:: DATASET SECTION ::
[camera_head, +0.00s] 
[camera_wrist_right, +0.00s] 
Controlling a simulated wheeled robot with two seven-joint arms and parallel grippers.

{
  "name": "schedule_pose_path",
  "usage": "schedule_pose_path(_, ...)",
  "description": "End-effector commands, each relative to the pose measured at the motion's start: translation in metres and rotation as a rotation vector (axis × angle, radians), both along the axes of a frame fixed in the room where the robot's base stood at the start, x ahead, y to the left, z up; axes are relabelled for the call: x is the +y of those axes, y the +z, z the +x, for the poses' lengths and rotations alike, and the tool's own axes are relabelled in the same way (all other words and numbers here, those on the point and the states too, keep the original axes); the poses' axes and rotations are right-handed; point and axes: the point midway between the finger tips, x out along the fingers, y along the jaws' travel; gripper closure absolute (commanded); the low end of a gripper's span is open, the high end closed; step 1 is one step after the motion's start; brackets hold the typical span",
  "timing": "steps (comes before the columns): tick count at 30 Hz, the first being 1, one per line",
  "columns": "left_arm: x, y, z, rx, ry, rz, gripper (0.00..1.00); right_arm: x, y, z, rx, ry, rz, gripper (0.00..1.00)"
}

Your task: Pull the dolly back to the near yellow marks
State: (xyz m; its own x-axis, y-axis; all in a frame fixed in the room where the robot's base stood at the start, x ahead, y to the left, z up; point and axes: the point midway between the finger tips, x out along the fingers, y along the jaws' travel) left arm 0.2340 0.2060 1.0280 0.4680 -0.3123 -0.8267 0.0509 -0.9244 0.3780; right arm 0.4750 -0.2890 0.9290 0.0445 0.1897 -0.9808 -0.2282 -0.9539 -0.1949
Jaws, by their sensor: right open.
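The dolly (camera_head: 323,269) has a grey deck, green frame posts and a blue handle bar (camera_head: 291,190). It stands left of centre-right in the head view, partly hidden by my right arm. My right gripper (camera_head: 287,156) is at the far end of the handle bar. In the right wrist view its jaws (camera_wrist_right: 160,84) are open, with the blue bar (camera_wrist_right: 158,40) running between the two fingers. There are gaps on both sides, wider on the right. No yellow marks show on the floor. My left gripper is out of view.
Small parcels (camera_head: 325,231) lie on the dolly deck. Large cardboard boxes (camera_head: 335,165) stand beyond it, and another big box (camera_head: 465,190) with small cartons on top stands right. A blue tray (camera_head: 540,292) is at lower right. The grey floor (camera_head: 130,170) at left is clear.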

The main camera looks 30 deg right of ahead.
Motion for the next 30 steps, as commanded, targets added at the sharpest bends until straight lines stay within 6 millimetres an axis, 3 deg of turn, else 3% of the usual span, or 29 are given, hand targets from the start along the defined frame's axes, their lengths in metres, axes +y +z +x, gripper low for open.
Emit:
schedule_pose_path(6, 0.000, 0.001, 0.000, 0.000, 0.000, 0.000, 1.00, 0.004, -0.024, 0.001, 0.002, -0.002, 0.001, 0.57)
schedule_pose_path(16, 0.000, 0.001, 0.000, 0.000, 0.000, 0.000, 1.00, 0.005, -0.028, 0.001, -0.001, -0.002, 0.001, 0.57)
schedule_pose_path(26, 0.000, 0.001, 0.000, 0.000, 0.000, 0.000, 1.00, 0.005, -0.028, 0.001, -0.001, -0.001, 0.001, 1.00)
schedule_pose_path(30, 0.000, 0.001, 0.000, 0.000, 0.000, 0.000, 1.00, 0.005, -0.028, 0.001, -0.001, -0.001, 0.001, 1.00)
:::
• **TASK PROMPT**: For this exercise, gather every line of the data that contains the word "columns".

• **EXERCISE OUTPUT**:
  "timing": "steps (comes before the columns): tick count at 30 Hz, the first being 1, one per line",
  "columns": "left_arm: x, y, z, rx, ry, rz, gripper (0.00..1.00); right_arm: x, y, z, rx, ry, rz, gripper (0.00..1.00)"

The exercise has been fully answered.